Pension trustees and sponsors should reassess long-term financial resilience given the growing influence of Bitcoin Treasury Companies (BTCs), Cartwright has said, warning that ignoring the shift could expose pension schemes to risks in covenant strength, portfolio performance, and liquidity.
BTCs are publicly listed companies that raise money through stocks or bonds to build bitcoin reserves, providing retail and institutional investors with indirect bitcoin exposure, especially useful for those unable to invest directly due to tax wrapper or investment mandate restrictions.
Despite still being a niche trend, Cartwright said their growth signals that an increasing number of institutions are viewing bitcoin as a long-term way to protect against inflation and economic uncertainty.
For pension schemes, Cartwright said this represents an “early shift” in how companies and markets think about protecting long-term value.
Cartwright director, Sam Roberts, clarified that the company is not suggesting all pension schemes should “suddenly start buying bitcoin”, but emphasised that trustees and sponsors need to understand the implications of this “tectonic” monetary shift on their specific circumstances.
Indeed, Roberts explained that BTCs reflect a broader move among some corporates to rethink how they store value, hedge risk, and engage with digital monetary infrastructure to grow and strengthen their operating business.
“For pension trustees, this directly impacts covenant strength, portfolio risk, and long-term strategy. Just like exchange-traded funds (ETFs) opened up access to gold, BTCs are creating a new way for investors to tap into bitcoin’s long-term store of value qualities.”
He pointed out that while only around 0.1 per cent of companies are likely to become BTCs, the vast majority should focus on integrating bitcoin into their existing business models in a meaningful, risk-managed way.
In terms of key considerations for pension trusts, Roberts highlighted three priorities: updating risk registers, exploring collateral and liquidity innovations, and monitoring covenant and sponsor health.
For risk register updates, he suggested that trustees should assess scenarios in which companies allocate, or fail to allocate, treasury reserves to bitcoin, and consider how this could affect long-term covenant strength and portfolio risk.

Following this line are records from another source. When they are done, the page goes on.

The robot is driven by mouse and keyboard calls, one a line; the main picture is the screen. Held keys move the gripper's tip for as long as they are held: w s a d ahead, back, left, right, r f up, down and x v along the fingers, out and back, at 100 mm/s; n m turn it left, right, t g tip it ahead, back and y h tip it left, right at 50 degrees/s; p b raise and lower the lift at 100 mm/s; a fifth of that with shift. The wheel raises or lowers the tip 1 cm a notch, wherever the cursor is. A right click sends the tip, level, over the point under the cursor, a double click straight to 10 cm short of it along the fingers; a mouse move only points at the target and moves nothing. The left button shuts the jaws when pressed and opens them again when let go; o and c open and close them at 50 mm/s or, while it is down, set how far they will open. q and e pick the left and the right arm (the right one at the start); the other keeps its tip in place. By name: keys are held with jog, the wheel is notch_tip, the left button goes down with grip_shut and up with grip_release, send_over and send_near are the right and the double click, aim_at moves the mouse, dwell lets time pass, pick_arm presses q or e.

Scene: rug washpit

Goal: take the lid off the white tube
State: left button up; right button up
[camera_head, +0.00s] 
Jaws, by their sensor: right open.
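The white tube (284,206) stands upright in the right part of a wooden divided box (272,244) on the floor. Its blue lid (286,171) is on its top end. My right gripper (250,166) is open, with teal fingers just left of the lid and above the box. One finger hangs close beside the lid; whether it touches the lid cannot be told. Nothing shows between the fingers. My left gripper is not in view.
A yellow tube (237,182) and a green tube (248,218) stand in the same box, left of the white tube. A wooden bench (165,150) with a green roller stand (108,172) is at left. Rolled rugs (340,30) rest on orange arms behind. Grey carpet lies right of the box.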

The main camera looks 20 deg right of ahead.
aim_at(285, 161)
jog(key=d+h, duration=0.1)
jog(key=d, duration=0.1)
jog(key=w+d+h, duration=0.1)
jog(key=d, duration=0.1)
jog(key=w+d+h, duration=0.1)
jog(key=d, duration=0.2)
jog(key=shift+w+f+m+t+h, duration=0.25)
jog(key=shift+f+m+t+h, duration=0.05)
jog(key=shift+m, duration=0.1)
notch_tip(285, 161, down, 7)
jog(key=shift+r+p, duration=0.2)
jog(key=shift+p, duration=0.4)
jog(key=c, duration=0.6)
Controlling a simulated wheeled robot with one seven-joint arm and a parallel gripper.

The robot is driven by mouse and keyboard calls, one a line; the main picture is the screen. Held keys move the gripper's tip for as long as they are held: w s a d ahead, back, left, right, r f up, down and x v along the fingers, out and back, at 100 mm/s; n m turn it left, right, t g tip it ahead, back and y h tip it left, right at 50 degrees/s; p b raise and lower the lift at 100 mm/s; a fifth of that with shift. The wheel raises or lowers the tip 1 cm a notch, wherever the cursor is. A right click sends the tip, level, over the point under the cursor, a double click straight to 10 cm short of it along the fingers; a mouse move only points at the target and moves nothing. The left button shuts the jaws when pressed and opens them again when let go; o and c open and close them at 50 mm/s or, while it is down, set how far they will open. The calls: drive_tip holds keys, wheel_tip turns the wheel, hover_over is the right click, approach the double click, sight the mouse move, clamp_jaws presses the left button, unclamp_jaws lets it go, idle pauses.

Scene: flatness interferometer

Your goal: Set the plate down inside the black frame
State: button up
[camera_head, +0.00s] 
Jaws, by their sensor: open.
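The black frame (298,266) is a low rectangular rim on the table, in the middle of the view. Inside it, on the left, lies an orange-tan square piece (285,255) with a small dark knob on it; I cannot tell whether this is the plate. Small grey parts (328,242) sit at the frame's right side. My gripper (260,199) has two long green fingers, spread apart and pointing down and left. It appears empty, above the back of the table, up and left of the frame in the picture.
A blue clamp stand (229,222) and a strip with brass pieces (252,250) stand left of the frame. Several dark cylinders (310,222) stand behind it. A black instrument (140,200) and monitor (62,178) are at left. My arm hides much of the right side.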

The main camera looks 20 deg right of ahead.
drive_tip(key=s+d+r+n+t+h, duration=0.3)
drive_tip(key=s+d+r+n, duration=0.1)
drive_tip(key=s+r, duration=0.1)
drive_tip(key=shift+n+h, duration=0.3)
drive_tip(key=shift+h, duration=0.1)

Regarding collateral and liquidity innovation, Roberts noted that bitcoin may evolve into a globally recognised layer of collateral, which it said could improve liquidity and offer new ways to hedge system-specific risks, influencing funding strategy and asset allocation.
On covenant and sponsor health, he said schemes should closely monitor sponsor activity, as BTC adoption grows within certain sectors.
Roberts indicated that companies that fail to adapt to these shifts could face heightened vulnerability to inflation or operational disruption, while those that leverage bitcoin effectively could strengthen their financial infrastructure and long-term resilience.
He also noted that using the bitcoin network for payments can speed up transactions and reduce costs for both domestic and international transfers, potentially transforming corporate financial infrastructure over time.
“We strongly encourage trustees to look at these implications for their own investment strategy and the sponsor’s covenant strength, starting with a thorough risk register review,” Roberts said, emphasising that the question is no longer whether bitcoin deserves consideration, but how and when.
“Companies don’t need to become BTCs to benefit from bitcoin’s emergence, but ignoring bitcoin’s growing influence could leave portfolios exposed to the blind spots of an outdated and creaking monetary system,” he added.
Roberts argued that trustees and sponsors have a fiduciary duty to “understand it, not ignore it”.